Structural relaxation of lead and barium-free crystal glasses

Abstract

The structural relaxation of Na2O–K2O–CaO–ZrO2–SiO2 (NKCZ), Na2O–K2O–ZnO–ZrO2–SiO2 (NKzZ), Na2O–CaO–ZnO–ZrO2–SiO2 (NCzZ), K2O–CaO–ZnO–ZrO2–SiO2 (KCzZ), and Na2O–K2O–CaO–ZnO–ZrO2–SiO2 (NKCzZ) glasses were studied by thermomechanical analysis. The structural relaxation was described by the Tool–Narayanaswamy–Mazurin model (TNMa). The relaxation function of Kohlrausch, Williams, and Watts (KWW) was used. The parameters of relaxation model were calculated by nonlinear regression analysis of thermodilatometric curves measured under cyclic time–temperature regime by thermomechanical analyzer under the constant load. The values of the exponent b of the KWW equation, modulus K, limit dynamic viscosity η 0 of the Mazurin’s expression for relaxation time, and constant B of the Vogel–Fulcher–Tammann viscosity equation were optimized. It was found that TNMa relaxation model very well describes the experimental data.
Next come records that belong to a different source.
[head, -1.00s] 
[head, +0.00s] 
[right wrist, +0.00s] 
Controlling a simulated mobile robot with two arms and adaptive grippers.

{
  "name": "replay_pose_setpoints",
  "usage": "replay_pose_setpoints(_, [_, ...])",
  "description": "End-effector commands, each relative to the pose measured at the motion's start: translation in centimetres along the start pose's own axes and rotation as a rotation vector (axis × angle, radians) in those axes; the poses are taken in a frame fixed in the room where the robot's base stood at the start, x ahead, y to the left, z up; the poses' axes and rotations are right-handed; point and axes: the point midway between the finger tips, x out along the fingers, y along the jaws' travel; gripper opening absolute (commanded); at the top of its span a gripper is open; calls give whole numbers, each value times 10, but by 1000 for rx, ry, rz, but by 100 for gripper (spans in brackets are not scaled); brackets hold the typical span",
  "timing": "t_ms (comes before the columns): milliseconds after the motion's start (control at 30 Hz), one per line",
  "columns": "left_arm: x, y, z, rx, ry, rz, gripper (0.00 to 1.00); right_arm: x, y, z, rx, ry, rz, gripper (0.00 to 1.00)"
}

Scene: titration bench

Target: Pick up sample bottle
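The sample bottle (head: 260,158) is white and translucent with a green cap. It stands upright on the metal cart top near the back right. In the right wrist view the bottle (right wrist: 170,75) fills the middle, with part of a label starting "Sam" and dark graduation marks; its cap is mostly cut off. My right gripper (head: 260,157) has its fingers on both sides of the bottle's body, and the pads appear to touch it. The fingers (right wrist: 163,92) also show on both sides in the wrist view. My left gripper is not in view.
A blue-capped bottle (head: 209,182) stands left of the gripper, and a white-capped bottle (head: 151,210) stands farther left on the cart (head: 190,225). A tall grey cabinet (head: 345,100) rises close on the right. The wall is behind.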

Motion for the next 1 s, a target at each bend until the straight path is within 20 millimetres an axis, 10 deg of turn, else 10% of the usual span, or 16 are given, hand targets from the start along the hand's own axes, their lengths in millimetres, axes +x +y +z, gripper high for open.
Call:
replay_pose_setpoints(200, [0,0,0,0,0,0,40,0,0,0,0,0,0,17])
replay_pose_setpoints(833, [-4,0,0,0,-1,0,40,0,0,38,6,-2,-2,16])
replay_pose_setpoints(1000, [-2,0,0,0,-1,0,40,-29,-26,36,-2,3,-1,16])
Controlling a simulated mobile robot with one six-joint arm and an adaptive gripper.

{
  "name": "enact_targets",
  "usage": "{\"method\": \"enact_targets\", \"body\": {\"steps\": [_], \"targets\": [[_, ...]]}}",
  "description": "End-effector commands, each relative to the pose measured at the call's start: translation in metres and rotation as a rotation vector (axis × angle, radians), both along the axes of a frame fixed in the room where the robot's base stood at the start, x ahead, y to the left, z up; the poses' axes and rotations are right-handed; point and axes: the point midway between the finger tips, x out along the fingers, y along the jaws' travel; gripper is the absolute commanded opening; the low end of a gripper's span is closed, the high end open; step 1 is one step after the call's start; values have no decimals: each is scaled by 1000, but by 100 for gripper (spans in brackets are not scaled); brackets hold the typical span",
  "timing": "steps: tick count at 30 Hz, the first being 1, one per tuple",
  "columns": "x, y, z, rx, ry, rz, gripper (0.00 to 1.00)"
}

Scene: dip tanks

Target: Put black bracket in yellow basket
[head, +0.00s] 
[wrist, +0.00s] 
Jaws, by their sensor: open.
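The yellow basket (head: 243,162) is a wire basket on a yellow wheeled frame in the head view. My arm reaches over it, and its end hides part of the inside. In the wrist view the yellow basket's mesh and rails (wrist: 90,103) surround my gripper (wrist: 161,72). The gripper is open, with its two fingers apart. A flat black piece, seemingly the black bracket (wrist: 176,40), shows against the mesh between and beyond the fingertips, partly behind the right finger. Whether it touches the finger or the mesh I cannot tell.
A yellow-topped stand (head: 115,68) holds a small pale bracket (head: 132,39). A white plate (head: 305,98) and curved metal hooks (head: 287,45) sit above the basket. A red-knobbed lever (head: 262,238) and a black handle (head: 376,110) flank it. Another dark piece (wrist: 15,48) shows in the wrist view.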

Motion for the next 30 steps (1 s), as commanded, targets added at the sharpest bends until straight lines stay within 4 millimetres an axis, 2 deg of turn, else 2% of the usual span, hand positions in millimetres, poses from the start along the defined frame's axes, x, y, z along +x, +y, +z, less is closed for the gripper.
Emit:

A more detailed analysis of the obtained results showed that the equimolar substitution of SiO2 by ZrO2 (i.e., the increase of the ZrO2 content in the glass) decreases the parameter b, therefore the continuous distribution of the relaxation times spectrum is widening. A wider spectrum of relaxation times was obtained even in the case of substitution of ZnO for CaO and K2O for Na2O. Substitution of ZrO2 for SiO2 decreases the dynamic viscosity limit η 0 that corresponds to an activation energy increase of temperature dependence of isostructural viscosity. Increased content of ZrO2 in the glass caused the increase of the value of the modulus K.